**Raw records:**
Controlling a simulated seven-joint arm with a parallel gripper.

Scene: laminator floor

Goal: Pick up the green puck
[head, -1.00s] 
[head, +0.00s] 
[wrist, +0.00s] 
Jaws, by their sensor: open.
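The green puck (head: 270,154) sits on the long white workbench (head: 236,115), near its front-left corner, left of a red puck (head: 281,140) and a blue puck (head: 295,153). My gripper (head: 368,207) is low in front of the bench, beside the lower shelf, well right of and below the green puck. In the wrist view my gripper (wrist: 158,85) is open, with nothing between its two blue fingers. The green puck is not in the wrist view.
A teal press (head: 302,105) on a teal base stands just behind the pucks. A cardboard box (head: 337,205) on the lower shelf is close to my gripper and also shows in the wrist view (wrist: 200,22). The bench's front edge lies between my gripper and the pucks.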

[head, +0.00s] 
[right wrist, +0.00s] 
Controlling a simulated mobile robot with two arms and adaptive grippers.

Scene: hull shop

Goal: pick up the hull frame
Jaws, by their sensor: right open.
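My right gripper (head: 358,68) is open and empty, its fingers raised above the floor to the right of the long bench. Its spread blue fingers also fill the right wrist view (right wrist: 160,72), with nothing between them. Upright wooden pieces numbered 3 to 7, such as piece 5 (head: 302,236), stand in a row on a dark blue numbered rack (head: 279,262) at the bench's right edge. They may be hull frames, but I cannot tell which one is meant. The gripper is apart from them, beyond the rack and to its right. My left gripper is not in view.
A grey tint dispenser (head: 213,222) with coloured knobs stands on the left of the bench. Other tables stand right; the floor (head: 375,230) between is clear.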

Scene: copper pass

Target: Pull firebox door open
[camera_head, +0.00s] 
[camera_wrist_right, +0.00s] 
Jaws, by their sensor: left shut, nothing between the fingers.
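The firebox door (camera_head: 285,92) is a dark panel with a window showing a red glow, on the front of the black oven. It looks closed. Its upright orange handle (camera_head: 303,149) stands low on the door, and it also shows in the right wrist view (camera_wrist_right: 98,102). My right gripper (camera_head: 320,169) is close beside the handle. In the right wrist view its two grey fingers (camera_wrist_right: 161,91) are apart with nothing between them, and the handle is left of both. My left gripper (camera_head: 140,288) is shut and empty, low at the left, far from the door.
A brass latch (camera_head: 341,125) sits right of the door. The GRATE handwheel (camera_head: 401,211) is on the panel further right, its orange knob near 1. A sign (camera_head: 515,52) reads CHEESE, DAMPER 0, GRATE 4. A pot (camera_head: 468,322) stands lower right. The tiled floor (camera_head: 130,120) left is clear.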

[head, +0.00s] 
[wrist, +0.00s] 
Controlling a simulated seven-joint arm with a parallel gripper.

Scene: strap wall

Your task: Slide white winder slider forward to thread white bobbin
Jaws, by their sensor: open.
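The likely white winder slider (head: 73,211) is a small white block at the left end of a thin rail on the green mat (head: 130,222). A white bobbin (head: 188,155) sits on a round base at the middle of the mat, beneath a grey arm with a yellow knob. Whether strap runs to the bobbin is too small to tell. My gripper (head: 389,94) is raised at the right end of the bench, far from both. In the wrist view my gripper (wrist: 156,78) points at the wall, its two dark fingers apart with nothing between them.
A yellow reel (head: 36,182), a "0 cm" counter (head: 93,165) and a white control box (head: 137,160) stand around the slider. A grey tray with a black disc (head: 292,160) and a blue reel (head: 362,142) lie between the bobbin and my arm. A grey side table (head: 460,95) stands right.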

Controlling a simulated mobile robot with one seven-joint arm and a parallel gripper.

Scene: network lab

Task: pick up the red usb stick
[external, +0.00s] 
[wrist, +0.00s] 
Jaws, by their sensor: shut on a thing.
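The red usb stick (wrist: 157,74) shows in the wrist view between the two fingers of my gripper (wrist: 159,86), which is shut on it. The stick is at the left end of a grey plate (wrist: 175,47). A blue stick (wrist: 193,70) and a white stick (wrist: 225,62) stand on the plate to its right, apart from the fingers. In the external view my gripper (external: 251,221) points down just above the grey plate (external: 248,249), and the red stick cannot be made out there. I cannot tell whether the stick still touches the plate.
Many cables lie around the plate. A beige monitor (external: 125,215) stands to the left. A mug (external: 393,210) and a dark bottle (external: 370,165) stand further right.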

**Your instructions:**
Retype the records that precede this task, keeping them exactly the same.

**Correct result:**
Controlling a simulated seven-joint arm with a parallel gripper.

Scene: laminator floor

Goal: Pick up the green puck
[head, -1.00s] 
[head, +0.00s] 
[wrist, +0.00s] 
Jaws, by their sensor: open.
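The green puck (head: 270,154) sits on the long white workbench (head: 236,115), near its front-left corner, left of a red puck (head: 281,140) and a blue puck (head: 295,153). My gripper (head: 368,207) is low in front of the bench, beside the lower shelf, well right of and below the green puck. In the wrist view my gripper (wrist: 158,85) is open, with nothing between its two blue fingers. The green puck is not in the wrist view.
A teal press (head: 302,105) on a teal base stands just behind the pucks. A cardboard box (head: 337,205) on the lower shelf is close to my gripper and also shows in the wrist view (wrist: 200,22). The bench's front edge lies between my gripper and the pucks.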

[head, +0.00s] 
[right wrist, +0.00s] 
Controlling a simulated mobile robot with two arms and adaptive grippers.

Scene: hull shop

Goal: pick up the hull frame
Jaws, by their sensor: right open.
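My right gripper (head: 358,68) is open and empty, its fingers raised above the floor to the right of the long bench. Its spread blue fingers also fill the right wrist view (right wrist: 160,72), with nothing between them. Upright wooden pieces numbered 3 to 7, such as piece 5 (head: 302,236), stand in a row on a dark blue numbered rack (head: 279,262) at the bench's right edge. They may be hull frames, but I cannot tell which one is meant. The gripper is apart from them, beyond the rack and to its right. My left gripper is not in view.
A grey tint dispenser (head: 213,222) with coloured knobs stands on the left of the bench. Other tables stand right; the floor (head: 375,230) between is clear.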

Scene: copper pass

Target: Pull firebox door open
[camera_head, +0.00s] 
[camera_wrist_right, +0.00s] 
Jaws, by their sensor: left shut, nothing between the fingers.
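The firebox door (camera_head: 285,92) is a dark panel with a window showing a red glow, on the front of the black oven. It looks closed. Its upright orange handle (camera_head: 303,149) stands low on the door, and it also shows in the right wrist view (camera_wrist_right: 98,102). My right gripper (camera_head: 320,169) is close beside the handle. In the right wrist view its two grey fingers (camera_wrist_right: 161,91) are apart with nothing between them, and the handle is left of both. My left gripper (camera_head: 140,288) is shut and empty, low at the left, far from the door.
A brass latch (camera_head: 341,125) sits right of the door. The GRATE handwheel (camera_head: 401,211) is on the panel further right, its orange knob near 1. A sign (camera_head: 515,52) reads CHEESE, DAMPER 0, GRATE 4. A pot (camera_head: 468,322) stands lower right. The tiled floor (camera_head: 130,120) left is clear.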

[head, +0.00s] 
[wrist, +0.00s] 
Controlling a simulated seven-joint arm with a parallel gripper.

Scene: strap wall

Your task: Slide white winder slider forward to thread white bobbin
Jaws, by their sensor: open.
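The likely white winder slider (head: 73,211) is a small white block at the left end of a thin rail on the green mat (head: 130,222). A white bobbin (head: 188,155) sits on a round base at the middle of the mat, beneath a grey arm with a yellow knob. Whether strap runs to the bobbin is too small to tell. My gripper (head: 389,94) is raised at the right end of the bench, far from both. In the wrist view my gripper (wrist: 156,78) points at the wall, its two dark fingers apart with nothing between them.
A yellow reel (head: 36,182), a "0 cm" counter (head: 93,165) and a white control box (head: 137,160) stand around the slider. A grey tray with a black disc (head: 292,160) and a blue reel (head: 362,142) lie between the bobbin and my arm. A grey side table (head: 460,95) stands right.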

Controlling a simulated mobile robot with one seven-joint arm and a parallel gripper.

Scene: network lab

Task: pick up the red usb stick
[external, +0.00s] 
[wrist, +0.00s] 
Jaws, by their sensor: shut on a thing.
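The red usb stick (wrist: 157,74) shows in the wrist view between the two fingers of my gripper (wrist: 159,86), which is shut on it. The stick is at the left end of a grey plate (wrist: 175,47). A blue stick (wrist: 193,70) and a white stick (wrist: 225,62) stand on the plate to its right, apart from the fingers. In the external view my gripper (external: 251,221) points down just above the grey plate (external: 248,249), and the red stick cannot be made out there. I cannot tell whether the stick still touches the plate.
Many cables lie around the plate. A beige monitor (external: 125,215) stands to the left. A mug (external: 393,210) and a dark bottle (external: 370,165) stand further right.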

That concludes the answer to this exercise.